* **What you have to do**
Only lines holding the string "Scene" are wanted; copy each one from the material.

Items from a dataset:
------------------------------------------------

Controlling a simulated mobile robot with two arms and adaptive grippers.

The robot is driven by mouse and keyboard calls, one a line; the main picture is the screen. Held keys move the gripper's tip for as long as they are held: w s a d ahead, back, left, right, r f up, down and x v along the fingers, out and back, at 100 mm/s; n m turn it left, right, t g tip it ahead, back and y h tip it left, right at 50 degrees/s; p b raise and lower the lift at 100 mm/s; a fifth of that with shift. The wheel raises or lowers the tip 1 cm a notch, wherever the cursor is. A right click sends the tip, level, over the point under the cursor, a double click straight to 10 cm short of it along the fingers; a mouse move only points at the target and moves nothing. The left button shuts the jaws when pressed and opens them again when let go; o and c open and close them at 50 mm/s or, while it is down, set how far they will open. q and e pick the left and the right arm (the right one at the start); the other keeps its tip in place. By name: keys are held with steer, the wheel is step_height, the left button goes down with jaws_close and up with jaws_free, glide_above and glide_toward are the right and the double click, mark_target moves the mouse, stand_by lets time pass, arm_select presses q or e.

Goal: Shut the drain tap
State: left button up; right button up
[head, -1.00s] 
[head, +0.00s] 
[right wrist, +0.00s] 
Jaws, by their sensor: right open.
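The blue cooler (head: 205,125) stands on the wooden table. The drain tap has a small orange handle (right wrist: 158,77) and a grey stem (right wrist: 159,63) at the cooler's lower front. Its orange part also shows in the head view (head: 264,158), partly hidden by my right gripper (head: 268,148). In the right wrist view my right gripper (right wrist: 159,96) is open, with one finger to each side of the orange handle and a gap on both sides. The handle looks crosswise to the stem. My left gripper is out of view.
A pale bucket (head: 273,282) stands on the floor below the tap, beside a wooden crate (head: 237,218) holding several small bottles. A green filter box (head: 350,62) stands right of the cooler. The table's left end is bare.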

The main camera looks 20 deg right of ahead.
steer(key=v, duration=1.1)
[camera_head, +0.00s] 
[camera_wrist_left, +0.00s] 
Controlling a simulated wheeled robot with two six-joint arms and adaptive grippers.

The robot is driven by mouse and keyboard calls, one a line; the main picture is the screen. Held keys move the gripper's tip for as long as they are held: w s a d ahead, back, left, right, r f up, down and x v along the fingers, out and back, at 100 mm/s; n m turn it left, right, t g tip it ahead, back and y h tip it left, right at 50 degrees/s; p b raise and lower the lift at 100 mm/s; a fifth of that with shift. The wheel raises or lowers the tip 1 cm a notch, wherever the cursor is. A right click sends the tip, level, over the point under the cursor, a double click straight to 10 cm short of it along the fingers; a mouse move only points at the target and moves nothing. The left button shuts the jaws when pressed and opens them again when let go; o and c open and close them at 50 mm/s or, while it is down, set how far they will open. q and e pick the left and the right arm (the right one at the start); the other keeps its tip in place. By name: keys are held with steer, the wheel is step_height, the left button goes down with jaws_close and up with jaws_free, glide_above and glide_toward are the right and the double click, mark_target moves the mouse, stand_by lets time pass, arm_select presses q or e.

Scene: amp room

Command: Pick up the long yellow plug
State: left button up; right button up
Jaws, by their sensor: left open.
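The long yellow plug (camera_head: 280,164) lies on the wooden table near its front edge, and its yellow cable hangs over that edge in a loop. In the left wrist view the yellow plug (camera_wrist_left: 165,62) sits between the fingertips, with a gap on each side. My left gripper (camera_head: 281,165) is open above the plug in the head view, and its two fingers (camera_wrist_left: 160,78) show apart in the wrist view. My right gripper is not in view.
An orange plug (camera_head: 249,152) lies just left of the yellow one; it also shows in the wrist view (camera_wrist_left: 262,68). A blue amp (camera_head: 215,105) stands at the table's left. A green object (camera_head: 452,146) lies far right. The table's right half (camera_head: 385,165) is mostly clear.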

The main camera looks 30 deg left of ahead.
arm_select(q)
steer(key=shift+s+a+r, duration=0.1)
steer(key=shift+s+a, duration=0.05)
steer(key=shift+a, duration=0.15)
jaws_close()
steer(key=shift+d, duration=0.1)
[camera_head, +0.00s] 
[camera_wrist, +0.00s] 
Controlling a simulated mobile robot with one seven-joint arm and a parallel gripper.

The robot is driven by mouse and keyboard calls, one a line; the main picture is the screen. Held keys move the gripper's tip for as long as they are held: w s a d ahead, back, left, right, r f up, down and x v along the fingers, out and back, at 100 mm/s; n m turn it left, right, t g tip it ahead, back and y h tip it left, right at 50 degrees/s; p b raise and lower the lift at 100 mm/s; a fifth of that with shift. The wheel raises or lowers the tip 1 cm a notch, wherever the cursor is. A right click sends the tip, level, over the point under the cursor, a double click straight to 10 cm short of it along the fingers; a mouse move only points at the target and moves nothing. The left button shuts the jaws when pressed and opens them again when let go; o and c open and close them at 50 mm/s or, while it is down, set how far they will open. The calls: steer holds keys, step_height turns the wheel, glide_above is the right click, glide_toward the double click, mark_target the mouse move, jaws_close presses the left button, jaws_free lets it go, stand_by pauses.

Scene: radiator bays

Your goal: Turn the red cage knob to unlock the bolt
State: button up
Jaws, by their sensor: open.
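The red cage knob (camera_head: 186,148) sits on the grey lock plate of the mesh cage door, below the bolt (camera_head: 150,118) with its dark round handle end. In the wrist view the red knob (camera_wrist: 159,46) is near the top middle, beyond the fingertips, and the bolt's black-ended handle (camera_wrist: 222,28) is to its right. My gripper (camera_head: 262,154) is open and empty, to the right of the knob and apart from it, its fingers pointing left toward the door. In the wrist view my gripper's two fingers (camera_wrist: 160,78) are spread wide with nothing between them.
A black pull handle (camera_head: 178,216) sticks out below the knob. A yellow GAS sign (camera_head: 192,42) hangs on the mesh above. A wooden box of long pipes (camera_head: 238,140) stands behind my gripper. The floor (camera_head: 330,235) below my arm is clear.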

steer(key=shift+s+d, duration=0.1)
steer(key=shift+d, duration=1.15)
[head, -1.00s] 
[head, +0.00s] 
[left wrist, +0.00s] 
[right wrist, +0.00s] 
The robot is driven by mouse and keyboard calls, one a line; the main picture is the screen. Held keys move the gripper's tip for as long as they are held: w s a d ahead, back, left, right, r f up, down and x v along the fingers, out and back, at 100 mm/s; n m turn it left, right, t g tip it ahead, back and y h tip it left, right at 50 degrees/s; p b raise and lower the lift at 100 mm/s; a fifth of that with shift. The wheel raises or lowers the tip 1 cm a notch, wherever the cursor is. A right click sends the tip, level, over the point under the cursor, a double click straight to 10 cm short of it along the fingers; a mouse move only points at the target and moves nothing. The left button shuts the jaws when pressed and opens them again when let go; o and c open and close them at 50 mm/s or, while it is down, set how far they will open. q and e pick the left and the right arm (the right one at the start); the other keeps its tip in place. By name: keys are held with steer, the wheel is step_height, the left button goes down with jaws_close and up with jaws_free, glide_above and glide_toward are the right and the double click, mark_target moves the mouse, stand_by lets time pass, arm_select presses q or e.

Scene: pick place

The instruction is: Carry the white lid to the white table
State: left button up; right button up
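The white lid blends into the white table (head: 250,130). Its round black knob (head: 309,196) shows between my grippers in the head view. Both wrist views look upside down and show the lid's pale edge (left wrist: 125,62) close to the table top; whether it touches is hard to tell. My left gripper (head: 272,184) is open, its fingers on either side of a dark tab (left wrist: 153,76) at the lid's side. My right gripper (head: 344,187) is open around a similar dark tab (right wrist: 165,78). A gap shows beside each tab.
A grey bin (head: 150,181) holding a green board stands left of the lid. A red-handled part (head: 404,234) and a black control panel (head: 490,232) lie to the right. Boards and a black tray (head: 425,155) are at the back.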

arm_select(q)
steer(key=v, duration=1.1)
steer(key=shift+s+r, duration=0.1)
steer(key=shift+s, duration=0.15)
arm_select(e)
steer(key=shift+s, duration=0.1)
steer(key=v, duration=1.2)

------------------------------------------------

* **Output below**
Scene: amp room
Scene: radiator bays
Scene: pick place

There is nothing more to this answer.